[START DATASET]

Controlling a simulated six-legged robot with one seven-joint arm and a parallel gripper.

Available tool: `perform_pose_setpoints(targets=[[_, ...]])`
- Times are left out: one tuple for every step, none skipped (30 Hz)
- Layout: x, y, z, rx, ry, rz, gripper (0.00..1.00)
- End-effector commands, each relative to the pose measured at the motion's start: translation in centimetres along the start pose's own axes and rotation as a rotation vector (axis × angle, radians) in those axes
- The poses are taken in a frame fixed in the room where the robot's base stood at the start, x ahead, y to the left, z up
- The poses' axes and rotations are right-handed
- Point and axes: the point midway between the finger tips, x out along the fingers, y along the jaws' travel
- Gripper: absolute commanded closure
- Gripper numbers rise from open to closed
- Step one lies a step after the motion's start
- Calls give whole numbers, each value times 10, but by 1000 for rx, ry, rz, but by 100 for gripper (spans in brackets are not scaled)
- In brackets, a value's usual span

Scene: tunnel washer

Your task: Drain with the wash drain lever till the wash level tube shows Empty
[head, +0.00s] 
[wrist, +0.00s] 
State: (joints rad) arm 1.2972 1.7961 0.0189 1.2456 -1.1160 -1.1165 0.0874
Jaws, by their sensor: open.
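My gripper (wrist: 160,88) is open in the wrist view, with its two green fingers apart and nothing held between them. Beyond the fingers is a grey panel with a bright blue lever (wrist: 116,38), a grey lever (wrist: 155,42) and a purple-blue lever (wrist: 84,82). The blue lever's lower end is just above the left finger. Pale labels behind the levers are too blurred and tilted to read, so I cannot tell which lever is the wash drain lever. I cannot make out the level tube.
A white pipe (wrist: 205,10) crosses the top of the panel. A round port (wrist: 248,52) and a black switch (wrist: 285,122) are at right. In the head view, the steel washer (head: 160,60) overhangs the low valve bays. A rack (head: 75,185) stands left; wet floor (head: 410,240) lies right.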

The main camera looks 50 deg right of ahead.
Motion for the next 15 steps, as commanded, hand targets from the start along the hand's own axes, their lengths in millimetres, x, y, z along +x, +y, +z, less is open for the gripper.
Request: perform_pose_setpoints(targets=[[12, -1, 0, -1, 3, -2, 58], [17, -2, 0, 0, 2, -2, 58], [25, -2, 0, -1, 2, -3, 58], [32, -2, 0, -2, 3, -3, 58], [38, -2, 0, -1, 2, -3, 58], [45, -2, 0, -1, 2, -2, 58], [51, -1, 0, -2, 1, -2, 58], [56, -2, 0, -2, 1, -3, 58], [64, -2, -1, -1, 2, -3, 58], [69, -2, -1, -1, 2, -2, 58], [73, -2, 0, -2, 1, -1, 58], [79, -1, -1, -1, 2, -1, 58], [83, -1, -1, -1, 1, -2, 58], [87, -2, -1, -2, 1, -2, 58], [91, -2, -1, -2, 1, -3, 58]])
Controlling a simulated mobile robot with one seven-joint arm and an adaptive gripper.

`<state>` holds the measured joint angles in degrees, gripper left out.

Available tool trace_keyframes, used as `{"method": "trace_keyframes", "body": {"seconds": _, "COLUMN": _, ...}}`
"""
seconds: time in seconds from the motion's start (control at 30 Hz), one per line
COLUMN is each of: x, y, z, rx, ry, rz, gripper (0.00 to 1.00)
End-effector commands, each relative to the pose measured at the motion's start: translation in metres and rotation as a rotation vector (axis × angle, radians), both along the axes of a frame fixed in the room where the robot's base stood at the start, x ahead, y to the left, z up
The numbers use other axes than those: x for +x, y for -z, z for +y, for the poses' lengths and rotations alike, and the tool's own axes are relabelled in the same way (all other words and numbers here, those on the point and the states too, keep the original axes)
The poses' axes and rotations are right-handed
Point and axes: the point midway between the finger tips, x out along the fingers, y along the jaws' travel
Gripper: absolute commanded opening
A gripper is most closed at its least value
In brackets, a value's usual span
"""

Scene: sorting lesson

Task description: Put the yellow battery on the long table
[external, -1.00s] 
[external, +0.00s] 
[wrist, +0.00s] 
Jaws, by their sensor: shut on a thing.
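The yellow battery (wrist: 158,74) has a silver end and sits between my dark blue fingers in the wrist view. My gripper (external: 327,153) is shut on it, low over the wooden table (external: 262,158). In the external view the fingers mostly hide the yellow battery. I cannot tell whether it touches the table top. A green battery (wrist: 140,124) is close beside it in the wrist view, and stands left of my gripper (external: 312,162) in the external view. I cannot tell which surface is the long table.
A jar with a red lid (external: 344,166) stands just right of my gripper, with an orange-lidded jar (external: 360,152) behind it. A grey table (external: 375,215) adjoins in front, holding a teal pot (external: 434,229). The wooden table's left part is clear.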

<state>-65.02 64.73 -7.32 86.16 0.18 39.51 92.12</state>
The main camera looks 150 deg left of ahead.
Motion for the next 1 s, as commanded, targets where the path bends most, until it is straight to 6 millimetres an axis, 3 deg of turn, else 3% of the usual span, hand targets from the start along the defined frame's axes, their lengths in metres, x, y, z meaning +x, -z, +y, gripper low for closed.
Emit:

[END DATASET]

▸ **TO DO**: Copy out the full set of records precisely, leaving nothing out.

▸ **EXERCISE OUTPUT**:
Controlling a simulated six-legged robot with one seven-joint arm and a parallel gripper.

Available tool: `perform_pose_setpoints(targets=[[_, ...]])`
- Times are left out: one tuple for every step, none skipped (30 Hz)
- Layout: x, y, z, rx, ry, rz, gripper (0.00..1.00)
- End-effector commands, each relative to the pose measured at the motion's start: translation in centimetres along the start pose's own axes and rotation as a rotation vector (axis × angle, radians) in those axes
- The poses are taken in a frame fixed in the room where the robot's base stood at the start, x ahead, y to the left, z up
- The poses' axes and rotations are right-handed
- Point and axes: the point midway between the finger tips, x out along the fingers, y along the jaws' travel
- Gripper: absolute commanded closure
- Gripper numbers rise from open to closed
- Step one lies a step after the motion's start
- Calls give whole numbers, each value times 10, but by 1000 for rx, ry, rz, but by 100 for gripper (spans in brackets are not scaled)
- In brackets, a value's usual span

Scene: tunnel washer

Your task: Drain with the wash drain lever till the wash level tube shows Empty
[head, +0.00s] 
[wrist, +0.00s] 
State: (joints rad) arm 1.2972 1.7961 0.0189 1.2456 -1.1160 -1.1165 0.0874
Jaws, by their sensor: open.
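My gripper (wrist: 160,88) is open in the wrist view, with its two green fingers apart and nothing held between them. Beyond the fingers is a grey panel with a bright blue lever (wrist: 116,38), a grey lever (wrist: 155,42) and a purple-blue lever (wrist: 84,82). The blue lever's lower end is just above the left finger. Pale labels behind the levers are too blurred and tilted to read, so I cannot tell which lever is the wash drain lever. I cannot make out the level tube.
A white pipe (wrist: 205,10) crosses the top of the panel. A round port (wrist: 248,52) and a black switch (wrist: 285,122) are at right. In the head view, the steel washer (head: 160,60) overhangs the low valve bays. A rack (head: 75,185) stands left; wet floor (head: 410,240) lies right.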

The main camera looks 50 deg right of ahead.
Motion for the next 15 steps, as commanded, hand targets from the start along the hand's own axes, their lengths in millimetres, x, y, z along +x, +y, +z, less is open for the gripper.
Request: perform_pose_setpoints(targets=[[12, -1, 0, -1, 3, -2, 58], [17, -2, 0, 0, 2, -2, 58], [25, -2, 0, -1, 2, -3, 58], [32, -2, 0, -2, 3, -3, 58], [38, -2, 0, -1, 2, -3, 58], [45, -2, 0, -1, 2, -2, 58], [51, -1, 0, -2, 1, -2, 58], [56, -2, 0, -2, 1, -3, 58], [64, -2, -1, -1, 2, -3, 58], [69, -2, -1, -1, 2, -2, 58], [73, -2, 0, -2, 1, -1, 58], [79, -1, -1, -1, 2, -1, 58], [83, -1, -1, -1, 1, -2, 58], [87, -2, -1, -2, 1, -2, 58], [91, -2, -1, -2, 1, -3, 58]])
Controlling a simulated mobile robot with one seven-joint arm and an adaptive gripper.

`<state>` holds the measured joint angles in degrees, gripper left out.

Available tool trace_keyframes, used as `{"method": "trace_keyframes", "body": {"seconds": _, "COLUMN": _, ...}}`
"""
seconds: time in seconds from the motion's start (control at 30 Hz), one per line
COLUMN is each of: x, y, z, rx, ry, rz, gripper (0.00 to 1.00)
End-effector commands, each relative to the pose measured at the motion's start: translation in metres and rotation as a rotation vector (axis × angle, radians), both along the axes of a frame fixed in the room where the robot's base stood at the start, x ahead, y to the left, z up
The numbers use other axes than those: x for +x, y for -z, z for +y, for the poses' lengths and rotations alike, and the tool's own axes are relabelled in the same way (all other words and numbers here, those on the point and the states too, keep the original axes)
The poses' axes and rotations are right-handed
Point and axes: the point midway between the finger tips, x out along the fingers, y along the jaws' travel
Gripper: absolute commanded opening
A gripper is most closed at its least value
In brackets, a value's usual span
"""

Scene: sorting lesson

Task description: Put the yellow battery on the long table
[external, -1.00s] 
[external, +0.00s] 
[wrist, +0.00s] 
Jaws, by their sensor: shut on a thing.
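The yellow battery (wrist: 158,74) has a silver end and sits between my dark blue fingers in the wrist view. My gripper (external: 327,153) is shut on it, low over the wooden table (external: 262,158). In the external view the fingers mostly hide the yellow battery. I cannot tell whether it touches the table top. A green battery (wrist: 140,124) is close beside it in the wrist view, and stands left of my gripper (external: 312,162) in the external view. I cannot tell which surface is the long table.
A jar with a red lid (external: 344,166) stands just right of my gripper, with an orange-lidded jar (external: 360,152) behind it. A grey table (external: 375,215) adjoins in front, holding a teal pot (external: 434,229). The wooden table's left part is clear.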

<state>-65.02 64.73 -7.32 86.16 0.18 39.51 92.12</state>
The main camera looks 150 deg left of ahead.
Motion for the next 1 s, as commanded, targets where the path bends most, until it is straight to 6 millimetres an axis, 3 deg of turn, else 3% of the usual span, hand targets from the start along the defined frame's axes, their lengths in metres, x, y, z meaning +x, -z, +y, gripper low for closed.
Emit:

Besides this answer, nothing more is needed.